Don't Wear Too Many Hats

There are 24 hours in a day. That’s one of the universal constraints that exists for everyone no matter how gifted, talented, or hard-working. How can an engineering leader deliver consistently high-quality work within the natural constraint of time? Focus. That’s how. How can a leader focus, when they have many, many different job responsibilities? Read on to find out.

What does an engineering leader actually do? I covered that in some detail in my previous blog post. There are at least 20 different types of work that an Engineering Leader is tasked with.

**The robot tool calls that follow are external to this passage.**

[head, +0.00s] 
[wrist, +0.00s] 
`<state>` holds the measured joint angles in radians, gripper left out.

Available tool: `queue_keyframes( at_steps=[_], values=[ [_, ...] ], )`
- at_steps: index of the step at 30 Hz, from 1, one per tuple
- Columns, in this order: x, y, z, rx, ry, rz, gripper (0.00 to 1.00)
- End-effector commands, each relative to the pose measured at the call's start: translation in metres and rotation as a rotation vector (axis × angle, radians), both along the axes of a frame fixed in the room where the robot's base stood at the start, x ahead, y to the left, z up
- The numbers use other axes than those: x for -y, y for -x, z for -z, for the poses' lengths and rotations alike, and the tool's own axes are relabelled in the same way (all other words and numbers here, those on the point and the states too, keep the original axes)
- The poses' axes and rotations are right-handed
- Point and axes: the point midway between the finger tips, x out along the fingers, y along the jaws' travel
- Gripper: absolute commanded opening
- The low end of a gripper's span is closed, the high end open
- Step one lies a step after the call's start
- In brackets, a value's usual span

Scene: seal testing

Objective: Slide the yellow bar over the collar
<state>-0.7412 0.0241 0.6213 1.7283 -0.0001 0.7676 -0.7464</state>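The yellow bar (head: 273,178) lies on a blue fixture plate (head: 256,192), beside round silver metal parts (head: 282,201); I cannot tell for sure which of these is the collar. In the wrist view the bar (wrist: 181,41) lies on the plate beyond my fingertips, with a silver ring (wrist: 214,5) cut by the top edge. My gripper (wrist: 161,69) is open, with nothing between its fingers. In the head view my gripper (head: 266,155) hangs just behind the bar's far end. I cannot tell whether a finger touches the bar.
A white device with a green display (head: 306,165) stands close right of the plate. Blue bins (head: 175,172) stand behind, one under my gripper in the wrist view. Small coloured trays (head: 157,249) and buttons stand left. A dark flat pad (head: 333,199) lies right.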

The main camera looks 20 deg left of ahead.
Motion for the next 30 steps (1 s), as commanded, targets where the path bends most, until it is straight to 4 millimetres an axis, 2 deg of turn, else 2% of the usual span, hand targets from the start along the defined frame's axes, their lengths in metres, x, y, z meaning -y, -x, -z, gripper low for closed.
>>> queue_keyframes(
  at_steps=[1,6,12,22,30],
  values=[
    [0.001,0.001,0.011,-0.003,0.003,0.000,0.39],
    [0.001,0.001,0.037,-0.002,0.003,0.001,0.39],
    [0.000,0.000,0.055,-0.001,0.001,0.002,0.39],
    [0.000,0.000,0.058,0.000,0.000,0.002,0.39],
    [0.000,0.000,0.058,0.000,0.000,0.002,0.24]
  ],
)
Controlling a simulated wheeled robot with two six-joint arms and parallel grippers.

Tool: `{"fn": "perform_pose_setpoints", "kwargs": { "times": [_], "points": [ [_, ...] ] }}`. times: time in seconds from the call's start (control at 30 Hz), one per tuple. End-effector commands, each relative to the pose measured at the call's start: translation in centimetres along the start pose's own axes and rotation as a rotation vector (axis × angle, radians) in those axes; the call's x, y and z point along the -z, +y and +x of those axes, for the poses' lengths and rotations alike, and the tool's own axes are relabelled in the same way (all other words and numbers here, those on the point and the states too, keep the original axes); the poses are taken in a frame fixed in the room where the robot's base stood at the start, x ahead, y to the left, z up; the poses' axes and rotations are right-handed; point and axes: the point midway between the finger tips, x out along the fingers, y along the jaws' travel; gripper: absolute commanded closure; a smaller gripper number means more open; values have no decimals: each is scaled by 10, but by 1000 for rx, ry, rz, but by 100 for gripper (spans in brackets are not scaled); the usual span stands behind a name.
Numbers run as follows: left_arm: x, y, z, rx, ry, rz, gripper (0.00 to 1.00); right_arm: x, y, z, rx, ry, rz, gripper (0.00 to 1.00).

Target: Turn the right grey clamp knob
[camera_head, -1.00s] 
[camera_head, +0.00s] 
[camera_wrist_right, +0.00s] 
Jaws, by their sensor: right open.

Too Many Hats - Representing the Many Responsibilities of an Engineering Leader

What we know from the research on Productivity is that you get the best results in anything when you have focus. Focus, as a technique where you remove all distractions and direct all of your energies towards one specific task or problem, is what yields the best work in all cerebral and creative domains. A person who is focused and dedicated to solving a focused set of problems yields the very best results. This has been one of the massive learnings of our age and why both specialization and expertise are so strongly rewarded.

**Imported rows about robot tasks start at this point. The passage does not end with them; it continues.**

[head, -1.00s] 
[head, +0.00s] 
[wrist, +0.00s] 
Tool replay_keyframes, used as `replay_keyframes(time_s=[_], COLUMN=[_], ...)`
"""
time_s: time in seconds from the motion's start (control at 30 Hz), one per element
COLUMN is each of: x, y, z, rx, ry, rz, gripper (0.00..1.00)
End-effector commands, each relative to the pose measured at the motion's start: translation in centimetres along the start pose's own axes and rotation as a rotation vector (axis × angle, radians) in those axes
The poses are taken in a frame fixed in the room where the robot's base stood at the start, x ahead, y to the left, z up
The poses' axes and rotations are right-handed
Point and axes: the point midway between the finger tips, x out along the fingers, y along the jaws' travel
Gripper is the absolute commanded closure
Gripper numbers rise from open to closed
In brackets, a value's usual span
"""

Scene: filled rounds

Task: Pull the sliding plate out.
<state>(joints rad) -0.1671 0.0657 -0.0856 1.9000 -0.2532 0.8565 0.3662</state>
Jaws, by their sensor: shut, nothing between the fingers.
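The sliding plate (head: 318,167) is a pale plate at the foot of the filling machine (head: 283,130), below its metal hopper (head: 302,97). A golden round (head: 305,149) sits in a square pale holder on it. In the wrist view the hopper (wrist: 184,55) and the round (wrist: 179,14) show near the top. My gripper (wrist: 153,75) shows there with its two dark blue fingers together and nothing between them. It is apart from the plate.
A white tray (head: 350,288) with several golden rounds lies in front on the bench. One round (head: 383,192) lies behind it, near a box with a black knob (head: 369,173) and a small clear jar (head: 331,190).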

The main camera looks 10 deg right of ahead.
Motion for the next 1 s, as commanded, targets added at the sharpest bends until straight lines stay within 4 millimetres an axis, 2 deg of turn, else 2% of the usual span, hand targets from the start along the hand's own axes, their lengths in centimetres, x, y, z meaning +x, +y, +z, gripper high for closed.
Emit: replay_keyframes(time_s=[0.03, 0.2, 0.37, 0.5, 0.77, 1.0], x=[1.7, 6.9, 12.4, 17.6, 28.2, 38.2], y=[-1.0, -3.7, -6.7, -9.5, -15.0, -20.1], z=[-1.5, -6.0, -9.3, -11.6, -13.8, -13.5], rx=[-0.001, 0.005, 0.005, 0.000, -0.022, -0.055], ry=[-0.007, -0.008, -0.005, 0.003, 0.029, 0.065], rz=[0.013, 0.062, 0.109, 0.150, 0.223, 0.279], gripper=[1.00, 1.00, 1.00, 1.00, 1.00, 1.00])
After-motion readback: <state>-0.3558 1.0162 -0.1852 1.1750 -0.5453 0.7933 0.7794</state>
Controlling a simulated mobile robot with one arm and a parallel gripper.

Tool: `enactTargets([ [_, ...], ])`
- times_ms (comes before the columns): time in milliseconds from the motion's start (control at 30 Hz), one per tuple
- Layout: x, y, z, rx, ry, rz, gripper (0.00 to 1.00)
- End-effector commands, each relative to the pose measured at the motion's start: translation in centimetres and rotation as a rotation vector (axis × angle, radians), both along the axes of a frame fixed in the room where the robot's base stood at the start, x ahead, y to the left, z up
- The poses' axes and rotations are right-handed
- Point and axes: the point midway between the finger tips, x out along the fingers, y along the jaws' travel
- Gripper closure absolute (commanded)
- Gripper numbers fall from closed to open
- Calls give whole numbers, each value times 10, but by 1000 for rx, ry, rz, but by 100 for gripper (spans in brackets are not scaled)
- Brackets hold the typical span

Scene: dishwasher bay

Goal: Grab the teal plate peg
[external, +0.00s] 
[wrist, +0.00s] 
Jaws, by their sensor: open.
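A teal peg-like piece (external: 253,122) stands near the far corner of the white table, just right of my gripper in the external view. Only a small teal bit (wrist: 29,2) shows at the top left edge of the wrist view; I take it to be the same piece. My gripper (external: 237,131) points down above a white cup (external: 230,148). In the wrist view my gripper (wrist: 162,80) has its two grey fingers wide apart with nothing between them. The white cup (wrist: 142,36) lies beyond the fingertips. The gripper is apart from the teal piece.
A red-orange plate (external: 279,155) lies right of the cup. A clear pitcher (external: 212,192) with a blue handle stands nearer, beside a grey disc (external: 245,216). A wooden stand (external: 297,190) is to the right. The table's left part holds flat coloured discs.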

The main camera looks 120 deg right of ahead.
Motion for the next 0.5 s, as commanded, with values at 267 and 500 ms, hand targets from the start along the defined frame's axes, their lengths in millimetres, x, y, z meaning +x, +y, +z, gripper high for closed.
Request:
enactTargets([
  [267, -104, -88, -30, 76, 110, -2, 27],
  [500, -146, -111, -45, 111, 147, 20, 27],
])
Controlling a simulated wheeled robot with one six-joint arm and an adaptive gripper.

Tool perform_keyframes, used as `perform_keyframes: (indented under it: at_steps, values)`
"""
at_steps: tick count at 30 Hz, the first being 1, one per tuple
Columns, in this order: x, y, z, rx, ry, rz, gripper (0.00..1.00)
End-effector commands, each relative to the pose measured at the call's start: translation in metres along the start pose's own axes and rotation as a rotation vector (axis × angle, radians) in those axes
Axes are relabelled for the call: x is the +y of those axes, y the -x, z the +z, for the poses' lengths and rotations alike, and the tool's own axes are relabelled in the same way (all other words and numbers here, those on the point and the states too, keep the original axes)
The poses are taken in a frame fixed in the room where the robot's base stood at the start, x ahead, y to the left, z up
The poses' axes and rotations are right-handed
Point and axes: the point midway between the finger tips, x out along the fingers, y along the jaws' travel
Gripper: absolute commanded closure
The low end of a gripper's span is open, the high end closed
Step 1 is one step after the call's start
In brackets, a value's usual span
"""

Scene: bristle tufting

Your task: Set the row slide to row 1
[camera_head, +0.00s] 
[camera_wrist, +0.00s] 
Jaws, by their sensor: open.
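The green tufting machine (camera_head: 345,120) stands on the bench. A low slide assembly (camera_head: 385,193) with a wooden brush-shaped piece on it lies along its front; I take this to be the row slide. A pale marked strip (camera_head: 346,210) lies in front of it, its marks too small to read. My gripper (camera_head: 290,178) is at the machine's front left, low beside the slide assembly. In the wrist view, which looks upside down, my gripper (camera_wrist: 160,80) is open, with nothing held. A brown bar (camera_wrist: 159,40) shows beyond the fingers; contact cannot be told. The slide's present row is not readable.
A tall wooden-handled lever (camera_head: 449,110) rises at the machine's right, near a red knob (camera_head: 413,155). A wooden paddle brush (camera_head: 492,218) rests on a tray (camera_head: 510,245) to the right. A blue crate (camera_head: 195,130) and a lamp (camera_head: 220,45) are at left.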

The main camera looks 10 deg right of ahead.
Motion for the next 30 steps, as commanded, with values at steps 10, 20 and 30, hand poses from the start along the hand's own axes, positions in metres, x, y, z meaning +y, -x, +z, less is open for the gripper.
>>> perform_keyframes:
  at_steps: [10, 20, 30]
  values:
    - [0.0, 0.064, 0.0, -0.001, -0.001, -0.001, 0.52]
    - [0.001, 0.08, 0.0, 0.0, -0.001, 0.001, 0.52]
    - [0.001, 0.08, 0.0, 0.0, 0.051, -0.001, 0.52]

What are the enemies of focus? Split efforts. Context switching. Distractions. Too many types of work. Overcommitment. Overextension. Lack of margin for physical and mental wellbeing.

How do we set up our Engineering Leaders for failure and burnout?

  • We set up our leaders to fail by expecting them to be top performers in all their different work areas.

  • We set up our leaders up to fail by expecting them to personally be the experts in each of those different work areas.

We may have leaders who are good at all these different things. It’s unlikely for one individual to be good at all these things, but it’s possible. It’s even possible, but extremely rare, for one individual to be great at all these things. However, what virtually never happens is for an individual who is personally dedicated to doing all these things to also have enough time and energy to do them all well.

When you try to do too many different things in a fixed amount of time, it’s possible for them to happen (again, unlikely), but if they are done, it’s at a reduced level of quality.

This is one of the reasons why the Peter Principle applies to engineering leaders – even fantastic and talented ones. You can take a very talented engineer or engineering leader, and if you promote them to a role and task them with too many types of work along with the expectations that they will perform at a high level in all of them, you will find that they are no longer a top performer. That is unless they are savvy enough to apply prioritization, delegation, and strategic communication of their focused strategy. Engineering leaders cannot personally shoulder all the different types of work they are tasked with at a high level.

How can we set up Engineering Leaders for success?

1. Setup clear expectations on work task priority

With clear expectations on the most valuable and important work areas, a leader can ensure they are performing at peak in the most important parts of their jobs. Since top quality on everything isn’t possible, this will mean that the tasks which aren’t the most valuable and important may fall through the cracks, or be completed at lower levels of quality.

The key advantage of explicit prioritization is that it won’t be a surprise or a burden. Not every work task requires the same quality and attention to detail. With explicit collaboration on this, there also is no surprise factor. Maybe we don’t need to give A+ Expert-Level interviews. Perhaps Product Direction is more important. Maybe we don’t need perfect world-class documentation. Maybe subpar documentation is totally fine, but a subpar User Interface might be really bad for the company and customers.

The truth is, a few things matter the most. The other things matter, but not very much. Explicit prioritization is the key to ensuring that the most important work types receive the best focus and work effort.

As we know from the Pareto Principle, 80% of the results are derived from 20% of the inputs. Find that most critical 20% and don’t sweat the rest.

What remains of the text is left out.